### Stored data entries
[Start]

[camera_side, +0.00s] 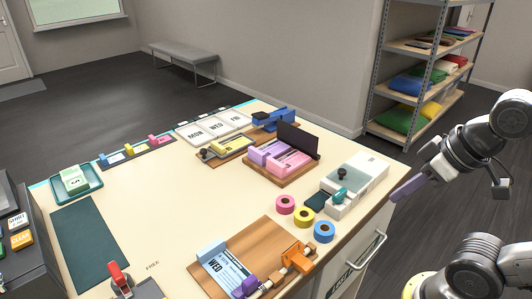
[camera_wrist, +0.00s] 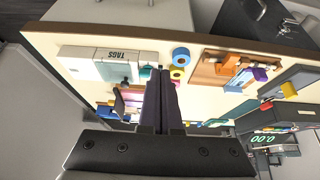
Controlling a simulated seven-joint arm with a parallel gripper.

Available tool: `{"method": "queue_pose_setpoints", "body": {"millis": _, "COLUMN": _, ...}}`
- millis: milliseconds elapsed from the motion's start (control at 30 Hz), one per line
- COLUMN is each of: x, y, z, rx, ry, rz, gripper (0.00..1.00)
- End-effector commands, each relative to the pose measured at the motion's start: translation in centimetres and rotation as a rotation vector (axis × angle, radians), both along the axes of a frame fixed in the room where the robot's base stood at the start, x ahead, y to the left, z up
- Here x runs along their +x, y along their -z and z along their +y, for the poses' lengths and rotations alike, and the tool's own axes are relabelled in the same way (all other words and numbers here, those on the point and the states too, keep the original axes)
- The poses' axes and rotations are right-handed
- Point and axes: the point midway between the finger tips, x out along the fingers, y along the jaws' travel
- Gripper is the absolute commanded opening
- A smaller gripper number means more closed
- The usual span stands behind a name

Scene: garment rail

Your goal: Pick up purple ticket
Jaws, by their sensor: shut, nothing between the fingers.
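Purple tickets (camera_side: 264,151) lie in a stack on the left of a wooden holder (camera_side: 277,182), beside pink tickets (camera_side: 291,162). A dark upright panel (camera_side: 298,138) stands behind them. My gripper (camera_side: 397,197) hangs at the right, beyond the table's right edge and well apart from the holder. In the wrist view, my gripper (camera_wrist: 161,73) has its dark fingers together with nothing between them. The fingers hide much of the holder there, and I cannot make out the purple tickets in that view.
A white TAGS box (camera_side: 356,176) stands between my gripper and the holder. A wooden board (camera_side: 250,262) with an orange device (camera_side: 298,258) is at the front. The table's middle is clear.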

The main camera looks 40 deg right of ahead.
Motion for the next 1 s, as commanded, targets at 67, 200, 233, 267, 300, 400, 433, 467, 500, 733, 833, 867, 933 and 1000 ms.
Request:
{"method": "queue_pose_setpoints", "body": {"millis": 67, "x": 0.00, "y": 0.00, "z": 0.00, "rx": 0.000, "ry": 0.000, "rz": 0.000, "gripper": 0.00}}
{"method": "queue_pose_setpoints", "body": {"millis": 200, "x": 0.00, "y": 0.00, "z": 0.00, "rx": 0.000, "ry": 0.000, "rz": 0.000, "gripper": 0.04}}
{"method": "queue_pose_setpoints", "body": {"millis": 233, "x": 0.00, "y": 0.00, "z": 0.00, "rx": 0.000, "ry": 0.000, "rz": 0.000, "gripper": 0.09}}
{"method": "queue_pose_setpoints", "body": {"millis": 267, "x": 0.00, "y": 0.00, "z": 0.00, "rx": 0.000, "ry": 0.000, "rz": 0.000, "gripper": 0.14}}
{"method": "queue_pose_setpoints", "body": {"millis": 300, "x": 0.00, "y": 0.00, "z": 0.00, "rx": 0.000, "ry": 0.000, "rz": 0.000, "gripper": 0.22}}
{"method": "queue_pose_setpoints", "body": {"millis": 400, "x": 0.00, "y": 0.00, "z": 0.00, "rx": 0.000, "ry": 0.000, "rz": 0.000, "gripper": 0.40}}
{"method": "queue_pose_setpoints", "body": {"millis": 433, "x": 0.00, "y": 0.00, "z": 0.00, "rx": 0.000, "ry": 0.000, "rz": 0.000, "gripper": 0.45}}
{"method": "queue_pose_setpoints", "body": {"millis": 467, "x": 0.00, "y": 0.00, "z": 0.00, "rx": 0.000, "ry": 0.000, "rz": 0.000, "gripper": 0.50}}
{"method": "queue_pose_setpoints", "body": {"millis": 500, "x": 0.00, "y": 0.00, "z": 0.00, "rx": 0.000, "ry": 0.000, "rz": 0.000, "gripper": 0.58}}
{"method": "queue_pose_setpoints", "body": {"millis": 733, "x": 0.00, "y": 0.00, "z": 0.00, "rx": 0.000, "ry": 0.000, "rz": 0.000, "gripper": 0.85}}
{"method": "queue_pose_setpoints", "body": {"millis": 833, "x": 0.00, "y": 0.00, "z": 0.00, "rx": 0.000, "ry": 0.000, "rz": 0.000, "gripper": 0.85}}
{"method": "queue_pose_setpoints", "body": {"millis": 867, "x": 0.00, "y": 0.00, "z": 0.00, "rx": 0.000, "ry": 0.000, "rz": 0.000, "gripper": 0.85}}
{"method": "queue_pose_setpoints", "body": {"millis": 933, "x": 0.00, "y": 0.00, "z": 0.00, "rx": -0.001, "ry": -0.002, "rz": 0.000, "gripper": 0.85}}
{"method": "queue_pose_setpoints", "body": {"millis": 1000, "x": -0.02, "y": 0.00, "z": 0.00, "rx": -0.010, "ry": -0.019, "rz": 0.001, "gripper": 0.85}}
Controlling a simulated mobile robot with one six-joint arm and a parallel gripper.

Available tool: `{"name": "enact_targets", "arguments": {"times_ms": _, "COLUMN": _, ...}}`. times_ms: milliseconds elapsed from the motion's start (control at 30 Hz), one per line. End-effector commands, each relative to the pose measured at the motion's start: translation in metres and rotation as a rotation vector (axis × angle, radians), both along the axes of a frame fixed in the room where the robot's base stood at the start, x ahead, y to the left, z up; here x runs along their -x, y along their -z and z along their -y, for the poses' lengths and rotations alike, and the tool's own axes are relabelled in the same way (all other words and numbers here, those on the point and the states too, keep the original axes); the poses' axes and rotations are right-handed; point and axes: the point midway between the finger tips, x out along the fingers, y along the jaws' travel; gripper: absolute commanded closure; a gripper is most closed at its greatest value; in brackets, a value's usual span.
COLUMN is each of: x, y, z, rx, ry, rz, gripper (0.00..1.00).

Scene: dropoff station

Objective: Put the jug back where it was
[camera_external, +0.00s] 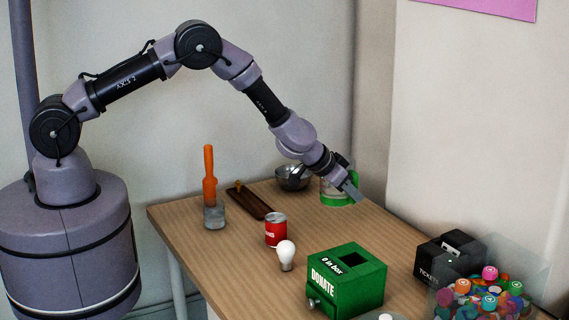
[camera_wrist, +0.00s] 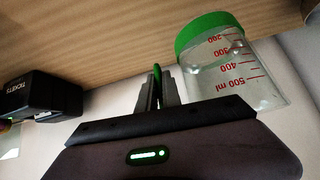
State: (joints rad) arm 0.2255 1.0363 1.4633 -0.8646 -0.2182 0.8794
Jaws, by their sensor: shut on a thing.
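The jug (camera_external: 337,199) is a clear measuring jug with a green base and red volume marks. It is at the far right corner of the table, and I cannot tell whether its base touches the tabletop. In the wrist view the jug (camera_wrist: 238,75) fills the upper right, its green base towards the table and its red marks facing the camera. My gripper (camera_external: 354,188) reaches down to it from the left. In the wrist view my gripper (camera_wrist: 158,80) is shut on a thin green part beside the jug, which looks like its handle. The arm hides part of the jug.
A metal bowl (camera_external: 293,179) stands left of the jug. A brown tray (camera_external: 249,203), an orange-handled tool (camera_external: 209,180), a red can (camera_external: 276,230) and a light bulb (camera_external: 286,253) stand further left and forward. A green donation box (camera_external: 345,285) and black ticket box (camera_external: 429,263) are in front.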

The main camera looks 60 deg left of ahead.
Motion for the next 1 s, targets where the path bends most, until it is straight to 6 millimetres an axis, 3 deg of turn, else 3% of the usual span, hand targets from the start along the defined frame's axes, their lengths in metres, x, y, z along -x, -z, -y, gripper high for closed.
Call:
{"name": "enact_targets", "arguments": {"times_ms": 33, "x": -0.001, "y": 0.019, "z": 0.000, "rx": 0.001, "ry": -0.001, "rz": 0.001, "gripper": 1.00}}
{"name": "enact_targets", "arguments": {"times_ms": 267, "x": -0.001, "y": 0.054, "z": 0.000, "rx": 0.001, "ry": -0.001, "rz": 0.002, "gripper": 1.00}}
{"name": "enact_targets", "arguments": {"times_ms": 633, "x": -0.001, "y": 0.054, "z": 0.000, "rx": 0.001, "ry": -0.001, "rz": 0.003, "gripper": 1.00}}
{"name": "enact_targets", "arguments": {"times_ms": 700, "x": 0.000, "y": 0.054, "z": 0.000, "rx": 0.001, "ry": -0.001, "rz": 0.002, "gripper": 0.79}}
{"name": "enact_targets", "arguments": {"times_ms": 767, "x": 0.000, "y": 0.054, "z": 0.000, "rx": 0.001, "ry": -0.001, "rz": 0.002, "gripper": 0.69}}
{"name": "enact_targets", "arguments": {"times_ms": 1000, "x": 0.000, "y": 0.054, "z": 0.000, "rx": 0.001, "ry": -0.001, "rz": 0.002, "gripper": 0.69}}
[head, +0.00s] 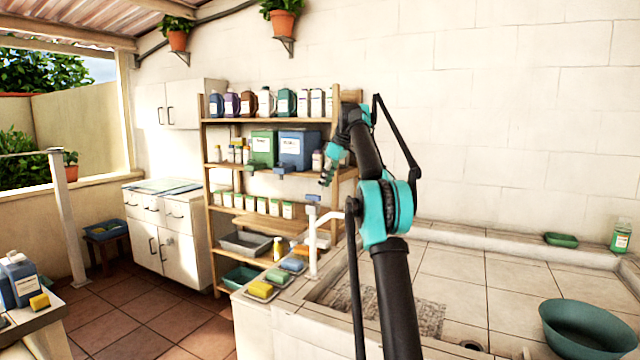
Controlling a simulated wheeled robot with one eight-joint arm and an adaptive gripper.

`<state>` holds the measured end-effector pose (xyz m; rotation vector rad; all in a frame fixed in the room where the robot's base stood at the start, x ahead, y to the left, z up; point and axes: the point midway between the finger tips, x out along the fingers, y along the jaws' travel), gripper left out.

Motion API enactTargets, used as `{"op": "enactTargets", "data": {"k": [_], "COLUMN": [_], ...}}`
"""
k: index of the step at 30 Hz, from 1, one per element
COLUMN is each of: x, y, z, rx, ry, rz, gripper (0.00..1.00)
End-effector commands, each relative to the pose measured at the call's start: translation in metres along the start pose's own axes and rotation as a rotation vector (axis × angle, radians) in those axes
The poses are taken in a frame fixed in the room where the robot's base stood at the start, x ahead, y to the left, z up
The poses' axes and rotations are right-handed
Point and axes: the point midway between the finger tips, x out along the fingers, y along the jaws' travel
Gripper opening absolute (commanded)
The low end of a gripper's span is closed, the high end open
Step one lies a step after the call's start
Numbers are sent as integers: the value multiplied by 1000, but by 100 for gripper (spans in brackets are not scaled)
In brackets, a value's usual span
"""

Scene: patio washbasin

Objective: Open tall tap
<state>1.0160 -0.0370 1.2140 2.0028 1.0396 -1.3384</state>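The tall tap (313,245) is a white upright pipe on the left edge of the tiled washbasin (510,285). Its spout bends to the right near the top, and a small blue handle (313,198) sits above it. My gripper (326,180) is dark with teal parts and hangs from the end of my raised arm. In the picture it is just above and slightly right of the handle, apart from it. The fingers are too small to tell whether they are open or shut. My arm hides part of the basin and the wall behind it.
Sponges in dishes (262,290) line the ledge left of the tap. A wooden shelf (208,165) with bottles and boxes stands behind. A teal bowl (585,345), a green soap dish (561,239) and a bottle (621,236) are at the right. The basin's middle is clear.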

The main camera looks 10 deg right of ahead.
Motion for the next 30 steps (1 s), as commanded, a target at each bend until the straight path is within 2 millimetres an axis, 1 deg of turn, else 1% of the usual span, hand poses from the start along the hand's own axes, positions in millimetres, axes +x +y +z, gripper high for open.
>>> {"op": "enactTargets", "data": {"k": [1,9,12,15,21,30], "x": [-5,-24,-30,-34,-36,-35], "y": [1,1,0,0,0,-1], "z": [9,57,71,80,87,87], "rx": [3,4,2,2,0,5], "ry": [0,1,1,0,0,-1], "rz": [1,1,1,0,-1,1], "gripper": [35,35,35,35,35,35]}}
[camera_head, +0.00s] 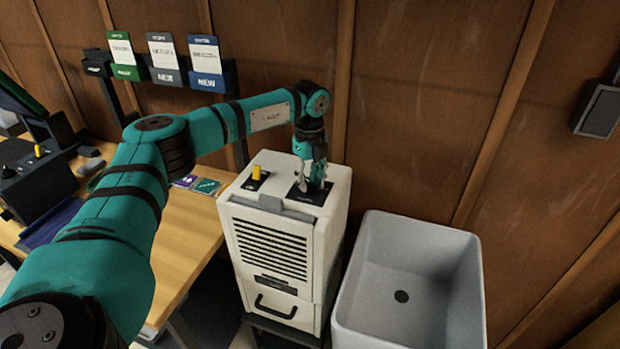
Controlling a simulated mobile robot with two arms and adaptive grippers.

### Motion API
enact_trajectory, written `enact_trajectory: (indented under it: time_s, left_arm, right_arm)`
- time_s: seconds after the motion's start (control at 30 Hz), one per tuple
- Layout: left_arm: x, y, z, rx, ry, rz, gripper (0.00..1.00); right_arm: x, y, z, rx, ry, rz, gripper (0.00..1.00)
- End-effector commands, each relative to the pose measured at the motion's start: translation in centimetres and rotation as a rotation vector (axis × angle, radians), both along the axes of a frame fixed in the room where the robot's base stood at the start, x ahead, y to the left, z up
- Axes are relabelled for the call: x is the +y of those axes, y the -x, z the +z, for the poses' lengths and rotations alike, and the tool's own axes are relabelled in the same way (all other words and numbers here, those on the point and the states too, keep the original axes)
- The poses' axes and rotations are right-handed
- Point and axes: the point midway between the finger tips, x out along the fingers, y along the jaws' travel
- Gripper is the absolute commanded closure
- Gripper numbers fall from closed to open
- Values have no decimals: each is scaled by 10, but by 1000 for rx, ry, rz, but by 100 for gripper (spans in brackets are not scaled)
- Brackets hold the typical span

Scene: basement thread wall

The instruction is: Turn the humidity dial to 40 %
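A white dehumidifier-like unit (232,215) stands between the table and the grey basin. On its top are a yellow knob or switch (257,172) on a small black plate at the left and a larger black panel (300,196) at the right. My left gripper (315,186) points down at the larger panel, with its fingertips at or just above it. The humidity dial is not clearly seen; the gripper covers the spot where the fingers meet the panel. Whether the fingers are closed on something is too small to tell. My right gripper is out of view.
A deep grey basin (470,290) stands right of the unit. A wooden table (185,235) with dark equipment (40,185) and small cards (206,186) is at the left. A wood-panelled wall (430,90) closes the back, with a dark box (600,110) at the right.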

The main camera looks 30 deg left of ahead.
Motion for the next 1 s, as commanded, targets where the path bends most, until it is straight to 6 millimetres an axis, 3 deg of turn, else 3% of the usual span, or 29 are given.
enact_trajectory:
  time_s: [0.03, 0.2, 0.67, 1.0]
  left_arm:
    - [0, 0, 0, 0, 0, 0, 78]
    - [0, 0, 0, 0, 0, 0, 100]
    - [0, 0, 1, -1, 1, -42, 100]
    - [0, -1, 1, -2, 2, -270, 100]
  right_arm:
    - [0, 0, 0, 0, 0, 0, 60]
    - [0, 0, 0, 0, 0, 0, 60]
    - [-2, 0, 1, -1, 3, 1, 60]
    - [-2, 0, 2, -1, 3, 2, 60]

[End]

### WHAT THE EXERCISE ASKS
Every line above that contains the word "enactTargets" should be reported.

### RESPONSE
Motion API enactTargets, used as `{"op": "enactTargets", "data": {"k": [_], "COLUMN": [_], ...}}`
>>> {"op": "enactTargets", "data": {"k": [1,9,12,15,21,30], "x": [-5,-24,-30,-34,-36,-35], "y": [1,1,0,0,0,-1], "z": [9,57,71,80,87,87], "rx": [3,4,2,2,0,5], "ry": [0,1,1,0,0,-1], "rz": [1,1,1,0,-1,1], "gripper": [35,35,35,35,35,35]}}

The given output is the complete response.